As we tried to find our way up the hill, we passed a huge set of steps and I joked to Grace that we would have to climb up them, and then with horror realised that we actually did. At this point I was having flashbacks to our time spent in Greece wandering around for hours trying to find the Jewish cemetery, climbing up endless steps like this.
As with much in life, it was worth the struggle once we got to the top though. Look at that view…
Pretty stunning. We had lunch in a wee place ‘off the beaten track’ as they say, which was recommended by our friendly Mikeller barman, and that was filled solely with very loud and excitable locals. Once we’d eaten, we wandered along, taking in the awesome views all around.
Each time we got a bit higher up, the view seemed to get disproportionately better to how high we had gone.

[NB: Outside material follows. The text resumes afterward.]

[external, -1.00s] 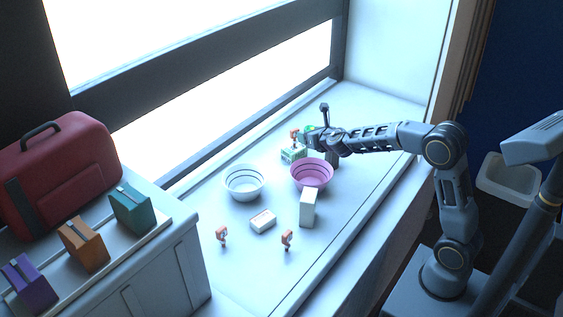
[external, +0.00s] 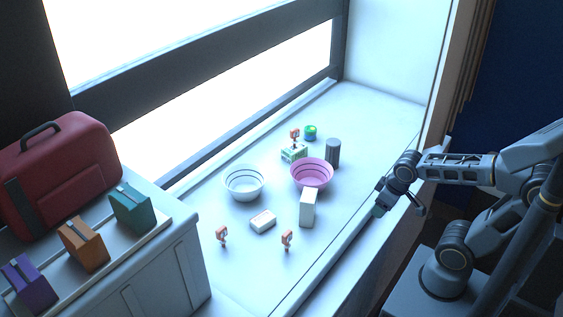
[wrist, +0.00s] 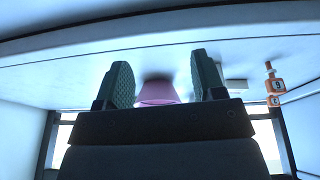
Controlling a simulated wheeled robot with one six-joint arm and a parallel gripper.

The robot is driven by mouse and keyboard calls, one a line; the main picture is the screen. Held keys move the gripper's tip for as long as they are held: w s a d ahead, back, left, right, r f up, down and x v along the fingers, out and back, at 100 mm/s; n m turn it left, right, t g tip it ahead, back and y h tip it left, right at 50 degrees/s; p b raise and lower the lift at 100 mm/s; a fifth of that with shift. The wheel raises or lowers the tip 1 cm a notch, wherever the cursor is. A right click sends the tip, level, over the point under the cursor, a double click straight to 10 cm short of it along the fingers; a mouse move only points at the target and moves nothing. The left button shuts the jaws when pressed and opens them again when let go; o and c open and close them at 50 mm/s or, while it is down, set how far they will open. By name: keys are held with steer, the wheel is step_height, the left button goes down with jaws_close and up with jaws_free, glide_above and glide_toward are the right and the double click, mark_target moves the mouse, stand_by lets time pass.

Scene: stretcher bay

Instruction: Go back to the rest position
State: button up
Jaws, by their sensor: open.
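My gripper (external: 380,211) hangs at the front edge of the white sill, right of the white upright box (external: 307,207) and apart from it. In the wrist view my gripper (wrist: 167,80) shows two green pads spread apart with nothing held between them. A pink bowl (external: 312,176) stands on the sill, up and left of my gripper. The pink bowl also shows beyond the pads in the wrist view (wrist: 158,92).
On the sill (external: 375,125) stand a white bowl (external: 243,184), a dark cylinder (external: 333,152), a green box (external: 294,153), a green-blue round item (external: 310,131), a small white block (external: 263,221) and small orange items (external: 287,238). A red case (external: 75,165) sits at left.

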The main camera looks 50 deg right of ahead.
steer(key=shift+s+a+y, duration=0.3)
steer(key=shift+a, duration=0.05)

We even saw a building on fire.
The view itself was from the Carmel Bunkers – an old, abandoned military station that overlooks the city.
This was probably my favourite thing the whole trip. The view really was stupendous, and reminded me a lot of Mount Lykavittos in Athens. I wonder what it is about being so high up that we find so fascinating?
I couldn’t get over how the city just went on and on until it became a blur of colour. I’d recommend this place to anybody that has the stamina to make it to the top.
I did have some more pictures from the trip that I was looking forward to posting, but the lab I’ve been using for the past while said that they hadn’t come out, which is pretty frustrating. I’m not entirely sure why they wouldn’t have come out, so maybe it’s time for me to start developing all of my own stuff again… and shooting more film again.